Ideally, you move out of one house and into another on the same day, but if you are moving across the country or there is a gap, then you need to consider interim arrangements:
- Storage for the gap – you can rent storage space, and many moving companies allow storage by the day for a move.
- Accommodation – makes sense to have it near work or school to make the transmission period while living out of a suitcase easier.
If you are lucky, you may have a relative or friend with enough space to provide you with storage and accommodation in a gap period.

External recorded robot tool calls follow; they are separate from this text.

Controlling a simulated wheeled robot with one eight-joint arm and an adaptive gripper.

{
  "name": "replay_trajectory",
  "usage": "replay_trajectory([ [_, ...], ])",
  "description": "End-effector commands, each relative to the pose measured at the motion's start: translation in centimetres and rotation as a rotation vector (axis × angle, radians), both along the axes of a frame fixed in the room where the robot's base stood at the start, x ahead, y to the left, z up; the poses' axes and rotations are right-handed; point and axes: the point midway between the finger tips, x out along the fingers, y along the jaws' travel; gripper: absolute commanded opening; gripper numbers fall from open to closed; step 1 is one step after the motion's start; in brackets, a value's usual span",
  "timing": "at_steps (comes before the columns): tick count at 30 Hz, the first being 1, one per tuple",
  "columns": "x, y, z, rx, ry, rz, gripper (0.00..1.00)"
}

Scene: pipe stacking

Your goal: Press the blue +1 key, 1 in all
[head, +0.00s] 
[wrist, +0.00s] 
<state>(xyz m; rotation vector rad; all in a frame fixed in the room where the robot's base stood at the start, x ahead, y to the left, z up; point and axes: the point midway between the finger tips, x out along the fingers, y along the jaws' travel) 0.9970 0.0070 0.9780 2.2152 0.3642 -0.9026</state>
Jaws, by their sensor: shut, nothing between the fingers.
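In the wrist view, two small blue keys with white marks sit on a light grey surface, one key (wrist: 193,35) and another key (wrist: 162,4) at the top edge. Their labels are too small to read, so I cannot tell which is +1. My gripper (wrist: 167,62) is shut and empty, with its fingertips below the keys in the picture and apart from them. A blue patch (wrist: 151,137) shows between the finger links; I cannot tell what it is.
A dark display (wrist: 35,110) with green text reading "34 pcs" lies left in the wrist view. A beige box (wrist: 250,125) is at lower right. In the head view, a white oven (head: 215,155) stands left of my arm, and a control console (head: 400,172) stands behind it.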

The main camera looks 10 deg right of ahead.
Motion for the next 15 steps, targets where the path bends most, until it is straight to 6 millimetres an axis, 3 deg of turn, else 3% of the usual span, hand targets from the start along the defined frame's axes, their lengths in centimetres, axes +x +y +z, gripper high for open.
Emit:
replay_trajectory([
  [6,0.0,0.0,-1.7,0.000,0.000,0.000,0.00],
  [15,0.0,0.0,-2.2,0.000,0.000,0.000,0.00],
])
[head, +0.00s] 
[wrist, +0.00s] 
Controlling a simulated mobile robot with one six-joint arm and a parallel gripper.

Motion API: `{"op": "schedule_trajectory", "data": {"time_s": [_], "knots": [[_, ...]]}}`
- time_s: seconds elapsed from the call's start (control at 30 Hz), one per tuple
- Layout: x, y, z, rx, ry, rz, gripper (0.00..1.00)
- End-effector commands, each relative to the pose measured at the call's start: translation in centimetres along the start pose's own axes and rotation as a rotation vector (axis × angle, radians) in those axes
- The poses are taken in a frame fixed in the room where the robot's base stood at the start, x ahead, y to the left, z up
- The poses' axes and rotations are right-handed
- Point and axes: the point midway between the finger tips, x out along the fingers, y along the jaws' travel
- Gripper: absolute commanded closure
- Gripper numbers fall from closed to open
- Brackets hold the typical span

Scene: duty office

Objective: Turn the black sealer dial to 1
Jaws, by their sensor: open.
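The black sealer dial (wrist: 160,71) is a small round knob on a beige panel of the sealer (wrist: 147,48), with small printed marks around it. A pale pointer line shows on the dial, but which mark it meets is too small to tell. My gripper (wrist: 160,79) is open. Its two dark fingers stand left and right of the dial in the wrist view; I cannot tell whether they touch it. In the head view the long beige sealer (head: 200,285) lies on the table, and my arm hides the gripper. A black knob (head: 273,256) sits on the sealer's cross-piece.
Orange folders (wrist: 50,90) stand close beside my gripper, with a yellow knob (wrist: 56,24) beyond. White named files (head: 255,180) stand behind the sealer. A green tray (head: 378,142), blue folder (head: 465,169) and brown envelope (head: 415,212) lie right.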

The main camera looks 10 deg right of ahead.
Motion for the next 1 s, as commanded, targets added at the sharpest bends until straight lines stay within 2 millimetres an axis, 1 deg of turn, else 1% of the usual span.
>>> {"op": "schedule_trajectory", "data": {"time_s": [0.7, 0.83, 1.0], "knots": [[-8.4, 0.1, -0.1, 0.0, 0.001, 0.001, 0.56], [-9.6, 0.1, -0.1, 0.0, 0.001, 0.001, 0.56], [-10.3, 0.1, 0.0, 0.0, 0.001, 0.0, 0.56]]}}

Add in a thank you present into your budget to acknowledge their support.
Good Luck with Your Move
No house rental guide can cover everything you need to do to make your move run smoothly but having a checklist of actions helps.
Remember to treat the event as an exciting adventure rather than as a potential nightmare.
A systematic approach to packing and clear labels really will make your life easier when moving from one house rental to another. When in doubt – list it out.